■ **Exercise description**: Wherever the string "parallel" appears in the listing, copy that line.

■ **Task inputs**:
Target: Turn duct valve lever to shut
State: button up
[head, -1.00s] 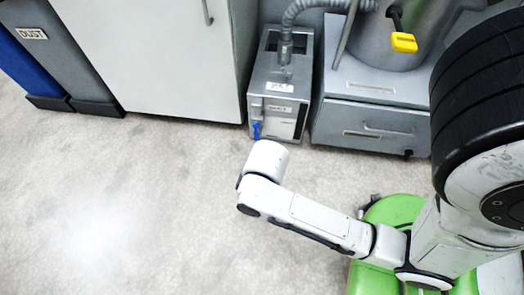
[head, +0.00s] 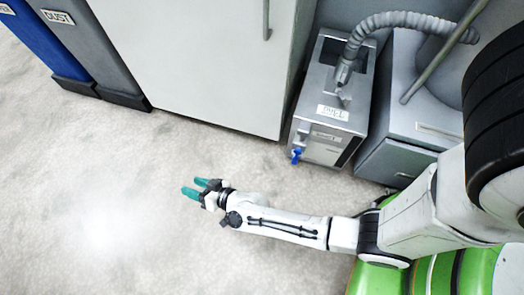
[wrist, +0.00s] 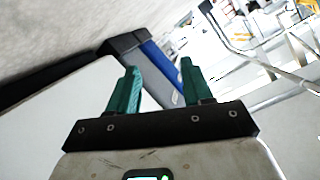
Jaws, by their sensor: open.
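A small blue lever (head: 296,155) sticks out low on the front of the grey metal dust unit (head: 347,122). A ribbed grey hose (head: 400,20) runs from the top of this unit up to the right. I cannot tell whether the blue lever is the duct valve lever. My gripper (head: 194,187) has teal fingers, open and empty, over the floor to the left of the blue lever and well apart from it. In the wrist view my gripper (wrist: 160,75) shows spread fingers with nothing between them; no lever shows there.
A white cabinet (head: 200,55) stands left of the dust unit. Grey (head: 90,50) and blue (head: 38,38) bins stand at the far left. A grey drawer unit (head: 405,135) stands on the right. The floor (head: 90,210) at the left is clear.

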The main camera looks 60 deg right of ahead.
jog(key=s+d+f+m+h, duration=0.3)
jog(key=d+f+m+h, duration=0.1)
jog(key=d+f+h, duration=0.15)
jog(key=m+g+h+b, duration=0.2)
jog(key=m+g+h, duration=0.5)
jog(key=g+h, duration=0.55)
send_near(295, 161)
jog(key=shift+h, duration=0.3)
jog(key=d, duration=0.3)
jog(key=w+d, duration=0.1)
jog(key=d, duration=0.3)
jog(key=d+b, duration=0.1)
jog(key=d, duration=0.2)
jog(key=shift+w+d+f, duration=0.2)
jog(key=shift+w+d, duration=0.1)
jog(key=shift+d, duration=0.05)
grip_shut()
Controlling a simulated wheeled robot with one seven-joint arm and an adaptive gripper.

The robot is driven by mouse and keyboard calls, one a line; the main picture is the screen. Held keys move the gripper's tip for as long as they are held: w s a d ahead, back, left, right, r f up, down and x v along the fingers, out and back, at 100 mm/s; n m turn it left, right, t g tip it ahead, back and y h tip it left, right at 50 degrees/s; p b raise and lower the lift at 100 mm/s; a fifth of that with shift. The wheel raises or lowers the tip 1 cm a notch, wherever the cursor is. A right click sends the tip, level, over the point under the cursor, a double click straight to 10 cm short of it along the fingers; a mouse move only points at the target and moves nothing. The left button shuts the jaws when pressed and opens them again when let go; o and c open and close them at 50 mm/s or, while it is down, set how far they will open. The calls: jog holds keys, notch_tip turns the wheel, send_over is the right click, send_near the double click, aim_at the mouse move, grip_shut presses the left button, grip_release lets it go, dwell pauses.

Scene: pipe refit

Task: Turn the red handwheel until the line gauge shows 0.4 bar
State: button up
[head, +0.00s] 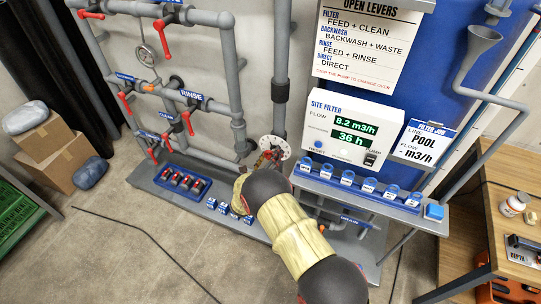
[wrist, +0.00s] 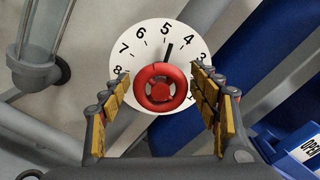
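The red handwheel (wrist: 160,87) sits in front of a round white dial (wrist: 143,47), numbered 3 to 8 where visible. A black pointer mark on the dial lies between 4 and 5. In the head view, the white dial (head: 282,142) is on the pipework, with the handwheel mostly hidden behind my gripper (head: 268,163). In the wrist view, my gripper (wrist: 160,78) is open, one finger on each side of the handwheel, with small gaps seeming to show. I cannot make out a line gauge reading in bar.
A site filter panel (head: 345,127) reads 8.2 m3/h and 36 h, right of the dial. A shelf with blue-capped items (head: 347,179) stands close below it. Red levers (head: 166,40) are on the pipes at left. A blue tray (head: 181,184) lies on the plinth.

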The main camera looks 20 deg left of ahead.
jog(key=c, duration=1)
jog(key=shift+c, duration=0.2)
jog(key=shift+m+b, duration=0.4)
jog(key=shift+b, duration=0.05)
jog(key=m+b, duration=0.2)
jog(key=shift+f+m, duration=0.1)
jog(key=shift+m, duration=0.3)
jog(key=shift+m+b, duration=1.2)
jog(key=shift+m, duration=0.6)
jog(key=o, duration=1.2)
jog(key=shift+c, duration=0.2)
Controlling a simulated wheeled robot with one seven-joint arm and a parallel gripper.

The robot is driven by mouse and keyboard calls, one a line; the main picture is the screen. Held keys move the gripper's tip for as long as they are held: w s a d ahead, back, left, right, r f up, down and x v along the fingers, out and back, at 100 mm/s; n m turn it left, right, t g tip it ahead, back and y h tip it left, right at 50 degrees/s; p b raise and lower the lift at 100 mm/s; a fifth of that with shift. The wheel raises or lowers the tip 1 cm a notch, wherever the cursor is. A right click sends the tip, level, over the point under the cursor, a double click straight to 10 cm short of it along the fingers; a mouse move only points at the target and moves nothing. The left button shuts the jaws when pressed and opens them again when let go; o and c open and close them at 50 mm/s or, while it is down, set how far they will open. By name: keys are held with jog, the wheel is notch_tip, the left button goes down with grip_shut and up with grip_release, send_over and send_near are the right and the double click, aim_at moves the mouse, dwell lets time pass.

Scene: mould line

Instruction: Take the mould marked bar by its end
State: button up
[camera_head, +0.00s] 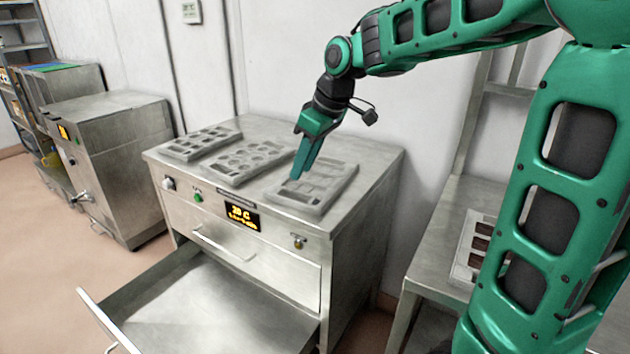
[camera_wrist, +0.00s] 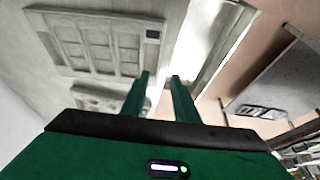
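Three pale grey moulds lie on the steel cabinet top. The right one (camera_head: 340,180) has rectangular, bar-like cavities. It also shows in the wrist view (camera_wrist: 110,45), with a small dark label near one end whose writing is too small to read. The middle mould (camera_head: 247,158) has round cavities, and the left mould (camera_head: 202,143) has squarish ones. My gripper (camera_head: 298,176) points down over the left part of the right mould. In the wrist view my gripper (camera_wrist: 159,77) has its two fingers apart with nothing between them. I cannot tell whether the fingertips touch the mould.
The steel cabinet (camera_head: 150,156) has a lit display and an open, empty-looking drawer (camera_head: 200,310) jutting out below. At right, a lower steel bench (camera_head: 435,250) bears a pale tray (camera_head: 463,262) with brown contents. Another steel unit (camera_head: 115,165) stands at left.

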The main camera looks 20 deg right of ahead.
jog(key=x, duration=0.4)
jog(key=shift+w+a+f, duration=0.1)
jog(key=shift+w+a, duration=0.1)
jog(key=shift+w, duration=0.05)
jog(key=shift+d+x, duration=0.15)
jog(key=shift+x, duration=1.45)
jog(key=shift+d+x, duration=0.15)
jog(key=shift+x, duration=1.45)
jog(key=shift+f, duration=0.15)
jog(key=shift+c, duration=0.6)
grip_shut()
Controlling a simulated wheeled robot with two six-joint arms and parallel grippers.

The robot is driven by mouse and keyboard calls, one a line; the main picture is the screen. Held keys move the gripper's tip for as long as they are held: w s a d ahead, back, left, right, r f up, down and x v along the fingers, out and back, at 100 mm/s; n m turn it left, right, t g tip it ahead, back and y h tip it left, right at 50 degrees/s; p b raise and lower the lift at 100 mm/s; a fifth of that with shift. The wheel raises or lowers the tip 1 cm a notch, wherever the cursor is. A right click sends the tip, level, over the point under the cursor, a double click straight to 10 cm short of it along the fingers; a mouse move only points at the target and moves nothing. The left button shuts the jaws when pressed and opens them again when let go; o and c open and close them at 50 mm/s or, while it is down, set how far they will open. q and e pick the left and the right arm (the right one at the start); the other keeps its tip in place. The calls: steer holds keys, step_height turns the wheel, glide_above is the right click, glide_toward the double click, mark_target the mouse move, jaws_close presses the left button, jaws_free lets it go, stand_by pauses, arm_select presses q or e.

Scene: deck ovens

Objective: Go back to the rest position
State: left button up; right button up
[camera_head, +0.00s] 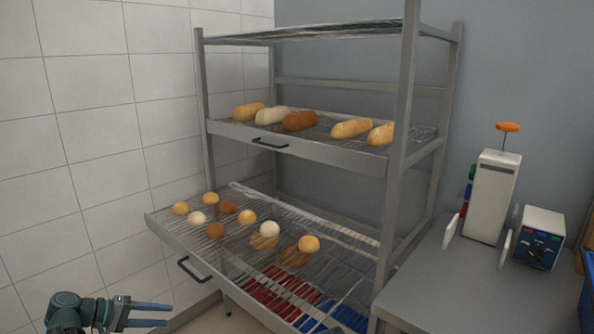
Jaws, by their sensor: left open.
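My left gripper (152,315) is at the bottom left of the head view. Its two blue fingers point right and stand apart, with nothing between them. It is in front of and below the pulled-out lower rack shelf (177,240), apart from it. My right gripper is not in view.
A metal rack (397,180) holds several rolls on the pulled-out lower shelf and several loaves (299,121) on the shelf above. A black handle (194,270) juts from the lower shelf. A grey counter (440,285) with two devices stands right. Tiled wall is left.

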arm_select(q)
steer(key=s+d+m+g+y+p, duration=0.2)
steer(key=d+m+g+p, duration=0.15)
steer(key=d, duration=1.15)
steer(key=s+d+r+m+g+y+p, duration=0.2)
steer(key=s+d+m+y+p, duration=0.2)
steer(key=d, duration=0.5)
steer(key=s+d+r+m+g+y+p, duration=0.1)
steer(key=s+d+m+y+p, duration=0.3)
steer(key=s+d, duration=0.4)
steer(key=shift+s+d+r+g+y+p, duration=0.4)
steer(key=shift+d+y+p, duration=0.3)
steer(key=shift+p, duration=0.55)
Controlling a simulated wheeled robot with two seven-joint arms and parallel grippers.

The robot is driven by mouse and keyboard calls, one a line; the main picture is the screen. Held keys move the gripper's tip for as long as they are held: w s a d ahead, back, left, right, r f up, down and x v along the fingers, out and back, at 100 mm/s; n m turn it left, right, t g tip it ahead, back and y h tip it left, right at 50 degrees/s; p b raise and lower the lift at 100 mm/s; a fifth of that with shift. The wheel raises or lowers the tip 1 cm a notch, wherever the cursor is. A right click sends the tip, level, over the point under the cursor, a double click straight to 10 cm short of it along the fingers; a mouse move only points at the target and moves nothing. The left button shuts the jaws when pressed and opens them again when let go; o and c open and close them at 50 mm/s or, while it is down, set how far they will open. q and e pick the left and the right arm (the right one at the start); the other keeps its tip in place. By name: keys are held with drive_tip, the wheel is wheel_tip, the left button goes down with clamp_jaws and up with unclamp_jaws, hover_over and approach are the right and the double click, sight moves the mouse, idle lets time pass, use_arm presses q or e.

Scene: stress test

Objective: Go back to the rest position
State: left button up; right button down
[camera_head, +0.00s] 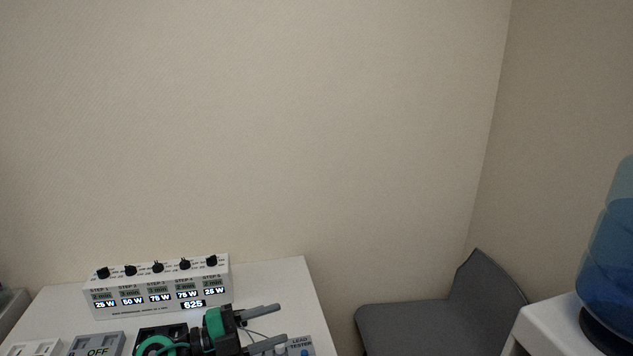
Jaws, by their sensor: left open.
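My left gripper (273,326) shows at the bottom of the head view, over the white table (280,281). Its two grey fingers point right and stand apart, with nothing between them that I can make out. Its green and black wrist is partly cut off by the lower edge. A white control box (158,288) with several black knobs and lit step displays stands behind it on the table. The gripper is in front of the box's right end and looks apart from it. My right gripper is not in the view.
A grey OFF box (97,345) and a lead tester (301,346) sit at the table's near edge of view. A grey chair (405,322) stands right of the table. A blue water bottle (610,262) stands on a white unit at far right.

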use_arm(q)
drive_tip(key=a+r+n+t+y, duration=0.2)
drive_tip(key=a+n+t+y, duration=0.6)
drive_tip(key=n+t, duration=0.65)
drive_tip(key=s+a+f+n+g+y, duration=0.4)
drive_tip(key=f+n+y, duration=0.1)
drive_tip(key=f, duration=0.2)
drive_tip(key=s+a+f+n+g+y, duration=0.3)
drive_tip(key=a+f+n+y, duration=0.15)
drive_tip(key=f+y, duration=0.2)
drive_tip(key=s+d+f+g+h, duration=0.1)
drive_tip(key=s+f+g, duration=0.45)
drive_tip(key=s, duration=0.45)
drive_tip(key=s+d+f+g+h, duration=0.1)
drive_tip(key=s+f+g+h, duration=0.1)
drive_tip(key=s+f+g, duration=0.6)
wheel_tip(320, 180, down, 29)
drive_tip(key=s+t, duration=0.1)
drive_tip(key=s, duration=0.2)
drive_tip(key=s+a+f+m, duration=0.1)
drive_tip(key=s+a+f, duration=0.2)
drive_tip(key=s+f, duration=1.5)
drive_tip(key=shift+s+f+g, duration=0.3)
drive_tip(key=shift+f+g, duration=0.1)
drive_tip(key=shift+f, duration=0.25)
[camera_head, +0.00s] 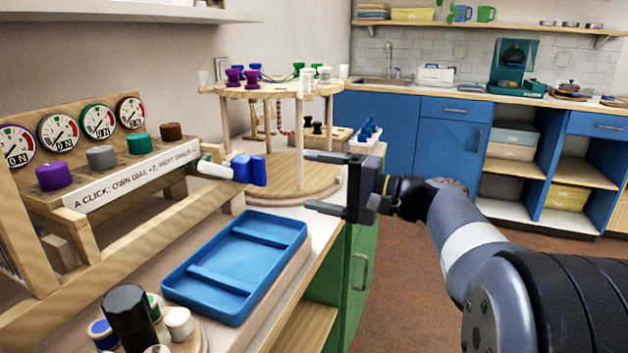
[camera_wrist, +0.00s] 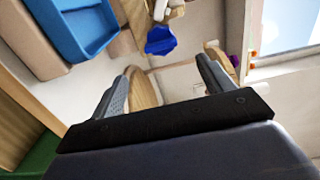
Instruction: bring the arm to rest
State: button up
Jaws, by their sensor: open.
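My gripper (camera_head: 322,182) is open and empty, held in the air at the right edge of the counter, in front of the round wooden stand. Its two fingers also show apart in the wrist view (camera_wrist: 165,85), with nothing between them. My arm reaches in from the lower right of the head view, over the floor beside the counter. A blue tray (camera_head: 236,262) with raised dividers lies on the counter, left of and nearer than my gripper.
A wooden dial board (camera_head: 130,165) with several gauges and coloured knobs stands at left. The round wooden stand (camera_head: 285,178) holds posts and spools on an upper shelf. Open floor (camera_head: 420,300) lies right; blue cabinets (camera_head: 380,135) stand behind.

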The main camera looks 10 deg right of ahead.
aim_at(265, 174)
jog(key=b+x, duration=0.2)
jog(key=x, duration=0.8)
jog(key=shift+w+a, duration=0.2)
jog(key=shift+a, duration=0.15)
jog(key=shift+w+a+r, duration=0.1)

■ **Solution for this problem**:
Controlling a simulated wheeled robot with one seven-joint arm and a parallel gripper.
Controlling a simulated wheeled robot with two six-joint arms and parallel grippers.
Controlling a simulated wheeled robot with two seven-joint arms and parallel grippers.

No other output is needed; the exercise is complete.